The eight-bill package would alter the personal property tax in the following ways:
· Effective Dec. 31, 2012 any commercial or industrial business that has personal property valued at $40,000 or less will not pay taxes and will not file a return. This would eliminate 75 to 80 percent of returns that currently need to be filed.
· Effective Dec. 31, 2015 all eligible industrial personal property bought after Dec. 31, 2011 will not be taxable.
· Effective Dec. 31, 2015 any eligible personal property that is 10 years old will no longer be taxed.
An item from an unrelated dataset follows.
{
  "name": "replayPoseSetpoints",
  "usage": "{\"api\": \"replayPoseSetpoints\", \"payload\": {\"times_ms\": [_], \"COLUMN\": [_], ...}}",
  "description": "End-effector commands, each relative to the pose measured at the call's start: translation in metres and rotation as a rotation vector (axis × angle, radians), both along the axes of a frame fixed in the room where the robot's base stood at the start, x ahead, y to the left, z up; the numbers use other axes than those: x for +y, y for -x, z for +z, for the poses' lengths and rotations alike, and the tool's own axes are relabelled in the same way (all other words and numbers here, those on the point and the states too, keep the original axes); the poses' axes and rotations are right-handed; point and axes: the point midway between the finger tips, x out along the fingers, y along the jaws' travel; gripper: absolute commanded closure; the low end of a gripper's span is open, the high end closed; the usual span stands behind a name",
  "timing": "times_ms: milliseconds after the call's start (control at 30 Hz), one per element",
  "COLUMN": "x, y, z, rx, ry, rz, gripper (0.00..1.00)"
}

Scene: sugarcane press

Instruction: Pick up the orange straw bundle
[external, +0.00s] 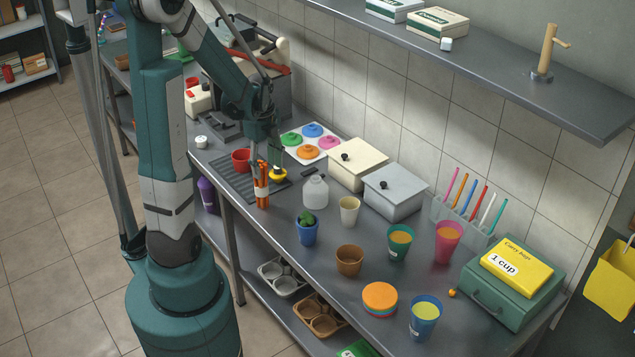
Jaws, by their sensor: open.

This will continue each year until all property is tax exempt.
“Between 2000 and 2012, Michigan lost nearly half of its manufacturing jobs,” Hune said. “Michigan is one of only two states in the Great Lakes Region that still relies on the personal property tax, which puts our state at a competitive disadvantage with neighboring states.”
According to Hune, eliminating the personal property tax is the right thing to do, because job providers shouldn’t be penalized for expanding or investing in their business
Senate Bills 1065 through 1072 now advance to the Michigan House of Representatives for further consideration.